Par ailleurs, plusieurs articles intéressants traitant de l’environnement dans l’UE ont été publiés en mai 2024.
Dans un article mêlant littérature scientifique, données satellite et reportage sur le terrain, Elisabetta Tola,de l’université de Padoue, identifie certaines des zones humides les plus dégradées – et pourtant les moins connues – d’Italie.
Pour ElDiario.es, Jairo Marcos et Ana Muñoz se sont rendus dans le village espagnol de Montánchez, où les habitants ont fait dérailler un vaste projet d'énergie éolienne et démocratisent désormais leur propre énergie.
Pour le site roumain Rise Project, Ioana Moldoveanu et Daniel Bojin se sont penchés sur des affaires de blanchiment d'argent par la mafia, en enquêtant dans les milieux de la pègre ainsi qu’auprès de deux compagnies énergétiques roumaines et de diverses microcentrales hydroélectriques.
Dans Follow the Money, Tom Brown et Christina Last, expliquent comment les compagnies pétrolières et gazières dissimulent leurs émissions réelles grâce à de nouvelles technologies rendant le traçage plus compliqué.

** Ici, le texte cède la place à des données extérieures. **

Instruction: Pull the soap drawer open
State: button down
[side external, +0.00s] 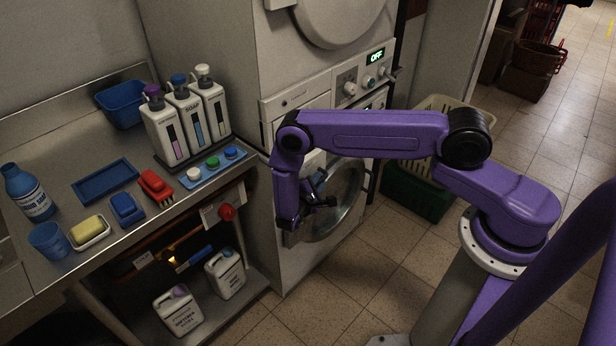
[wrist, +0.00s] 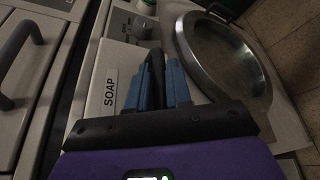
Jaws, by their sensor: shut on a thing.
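The soap drawer (wrist: 105,100) has a pale front with a SOAP label and a dark upright handle (wrist: 156,68). In the wrist view my gripper (wrist: 163,82) has its blue fingers on either side of this handle, shut on it. My gripper also shows in the side view (side external: 319,183), in front of the lower washing machine (side external: 285,225). My purple arm hides much of the drawer there. I cannot tell how far the drawer stands out.
The round washer door (side external: 347,190) is just right of my gripper. A steel counter (side external: 60,245) with bottles, brushes and trays stands at the left. A cream basket (side external: 437,112) over a green crate (side external: 415,193) stands behind my arm. The tiled floor in front is clear.

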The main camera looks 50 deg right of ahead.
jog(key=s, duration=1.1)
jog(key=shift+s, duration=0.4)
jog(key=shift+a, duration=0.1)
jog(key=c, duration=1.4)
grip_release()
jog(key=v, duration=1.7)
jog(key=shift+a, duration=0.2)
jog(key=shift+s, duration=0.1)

Pour Salomon, Georgia Anagnou est allée à la rencontre des habitants de Palamás, en Grèce, qui s'opposent juridiquement à la réquisition de terres hautement productives pour y installer des parcs solaires, par crainte d’effets négatifs sur l'agriculture.
Et pour terminer, un peu d’autopromotion : La maison d’édition Mimesis a publié le livre A Fuoco (“En feu”, non traduit en français) avec le soutien des projets médiatiques italiens Pagella Politica, Facta.news and Slow News. 18 journalistes (dont moi-même) ayant participé à la newsletter A Fuoco y ont contribué. En abordant plusieurs thèmes allant des chaînes alimentaires à la question migratoire, nous tentons de debunker les fausses informations et les mythes entourant la politique climatique.